A second phonecall, this time to actual owner, at actual business, with the same keywords, but now armed with the probable culprit's name and identity, a couple of pointedly interested questions about where actual owner got the money for such a lucrative business, and the reports and suspicions about drug activity, once again without ever misstating or misrepresenting my identity or occupation, brought a flood of information, including culprit's telephone number, and earnest expressions that this disturbing development would be reveiwed ASAP by the property owner, first thing next Monday.

Which, under the circumstances, still seemed like three extra days of drug dealing too many to suit me.

But at this point in civilization, modems were like NASA satellites. High tech, but not very bright.

So now knowing the actual phone number of a guy clearly dealing drugs 24/7 at the house in question, I programmed my low-tech modem to auto-dial Drug Dealer's phone. For 2 seconds. Then hang up. Then auto-dial. Then hang up. Lather, rinse, repeat.

Being before pagers OR cellphones, or even reverse dial, or caller ID, this could be seen as something that could understandably put quite a wrench in this particular monkey's business.

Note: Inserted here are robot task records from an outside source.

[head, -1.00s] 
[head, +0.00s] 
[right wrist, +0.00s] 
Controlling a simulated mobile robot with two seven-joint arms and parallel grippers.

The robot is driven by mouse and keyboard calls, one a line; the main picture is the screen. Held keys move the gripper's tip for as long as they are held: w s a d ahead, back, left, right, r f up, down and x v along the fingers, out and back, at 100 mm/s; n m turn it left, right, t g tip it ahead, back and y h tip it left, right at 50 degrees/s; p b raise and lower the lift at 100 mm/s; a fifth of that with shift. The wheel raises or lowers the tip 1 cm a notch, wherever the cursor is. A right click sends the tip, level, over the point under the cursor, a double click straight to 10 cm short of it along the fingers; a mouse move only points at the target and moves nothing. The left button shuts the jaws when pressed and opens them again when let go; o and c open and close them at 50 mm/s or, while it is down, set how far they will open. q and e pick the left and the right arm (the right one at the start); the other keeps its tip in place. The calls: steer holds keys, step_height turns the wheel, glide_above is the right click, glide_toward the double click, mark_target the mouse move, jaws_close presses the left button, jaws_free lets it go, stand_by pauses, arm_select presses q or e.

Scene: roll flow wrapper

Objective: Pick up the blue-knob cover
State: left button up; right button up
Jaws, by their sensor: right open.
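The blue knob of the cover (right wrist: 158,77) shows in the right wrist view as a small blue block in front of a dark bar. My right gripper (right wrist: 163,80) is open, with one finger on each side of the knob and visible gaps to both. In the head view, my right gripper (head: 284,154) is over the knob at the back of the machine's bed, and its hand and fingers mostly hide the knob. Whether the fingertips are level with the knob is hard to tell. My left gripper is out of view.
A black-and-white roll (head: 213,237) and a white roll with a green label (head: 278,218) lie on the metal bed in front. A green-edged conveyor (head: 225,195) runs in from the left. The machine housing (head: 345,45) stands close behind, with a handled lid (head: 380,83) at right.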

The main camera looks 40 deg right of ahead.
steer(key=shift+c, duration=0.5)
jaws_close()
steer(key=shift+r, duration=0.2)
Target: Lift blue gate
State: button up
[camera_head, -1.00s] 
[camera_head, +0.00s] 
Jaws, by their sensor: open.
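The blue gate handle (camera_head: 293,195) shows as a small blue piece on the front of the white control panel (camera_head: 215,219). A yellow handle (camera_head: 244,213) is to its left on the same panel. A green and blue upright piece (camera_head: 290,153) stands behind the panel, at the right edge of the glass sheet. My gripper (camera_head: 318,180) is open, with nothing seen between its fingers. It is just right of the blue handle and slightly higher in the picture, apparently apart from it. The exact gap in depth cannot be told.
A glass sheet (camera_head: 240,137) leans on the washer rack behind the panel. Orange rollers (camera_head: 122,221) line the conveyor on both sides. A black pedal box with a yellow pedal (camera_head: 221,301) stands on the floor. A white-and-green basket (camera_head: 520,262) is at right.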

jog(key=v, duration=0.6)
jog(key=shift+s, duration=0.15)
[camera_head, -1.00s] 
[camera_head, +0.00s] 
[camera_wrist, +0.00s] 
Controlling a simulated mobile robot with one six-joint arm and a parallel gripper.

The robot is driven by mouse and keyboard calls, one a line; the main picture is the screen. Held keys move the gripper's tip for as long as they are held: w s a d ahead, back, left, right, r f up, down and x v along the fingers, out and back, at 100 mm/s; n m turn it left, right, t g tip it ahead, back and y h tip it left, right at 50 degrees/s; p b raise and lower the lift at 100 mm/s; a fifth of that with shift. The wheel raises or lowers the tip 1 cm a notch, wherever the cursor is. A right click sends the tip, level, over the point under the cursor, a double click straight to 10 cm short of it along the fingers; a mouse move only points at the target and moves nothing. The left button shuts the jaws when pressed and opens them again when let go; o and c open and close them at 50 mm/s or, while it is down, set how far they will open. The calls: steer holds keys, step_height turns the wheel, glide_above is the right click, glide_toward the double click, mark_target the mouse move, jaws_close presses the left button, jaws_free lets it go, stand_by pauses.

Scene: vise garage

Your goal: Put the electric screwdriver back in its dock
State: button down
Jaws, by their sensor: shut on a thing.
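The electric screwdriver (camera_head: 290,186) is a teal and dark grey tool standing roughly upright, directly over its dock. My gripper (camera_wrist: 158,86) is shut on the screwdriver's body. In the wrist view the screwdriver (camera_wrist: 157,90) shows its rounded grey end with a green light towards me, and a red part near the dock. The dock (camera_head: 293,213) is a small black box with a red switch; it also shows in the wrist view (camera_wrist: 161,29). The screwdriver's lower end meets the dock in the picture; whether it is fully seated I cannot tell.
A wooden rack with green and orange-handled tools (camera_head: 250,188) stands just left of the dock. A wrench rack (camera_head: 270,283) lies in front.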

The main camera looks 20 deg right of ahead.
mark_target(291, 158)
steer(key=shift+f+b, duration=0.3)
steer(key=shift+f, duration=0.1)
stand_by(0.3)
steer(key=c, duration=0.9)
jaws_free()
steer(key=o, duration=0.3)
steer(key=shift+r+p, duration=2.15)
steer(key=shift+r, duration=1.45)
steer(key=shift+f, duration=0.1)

I can only assume it did. I started it running at 9 PM on a Friday evening. Dial, RING, click. Dial, RING, click. Dial, RING, click.

At 2:42 PM Saturday afternoon, more than 17 hours of non-stop speed-dialling later, I turned it off for 15 minutes.

Then called the number.

>Woman's voice<"HELLO!?!"

"Hi. You know, drug dealing is baaaaaaad. You should probably move out, and stop doing that. Right away."

"Why you! If we ever catch you, you miserable motherf***"- click.

Dial, RING, click. Dial, RING, click. Dial, RING, click.

At 1 AM Sunday, I stopped it again. For 20 minutes. Then called to see how business was going. (Although there had been a notable drop-off in foot traffic already.)

>Same woman< "HELLO!?!

"You mean you haven't moved out yet?"

"Hey, Dave, it's HIM again!! It's the sonofa"-click.

Dial, RING, click. Dial, RING, click. Dial, RING, click.

I turned it off again Monday at 8 AM.

When I got home from classes after lunch, a moving van was in their driveway, loading up their belongings.

No gunshots, no firebombings, no court costs. Sometimes, a little less technology is better than a little more.

So I'm thinking that makes me a Cyber-Luddite. I'm definitely in favor of making fire. But instead of sharks with frickin' laser beams, or orbital satellites focusing sunlight through diamond arrays, I'm perfectly satisfied with using napalm to do it.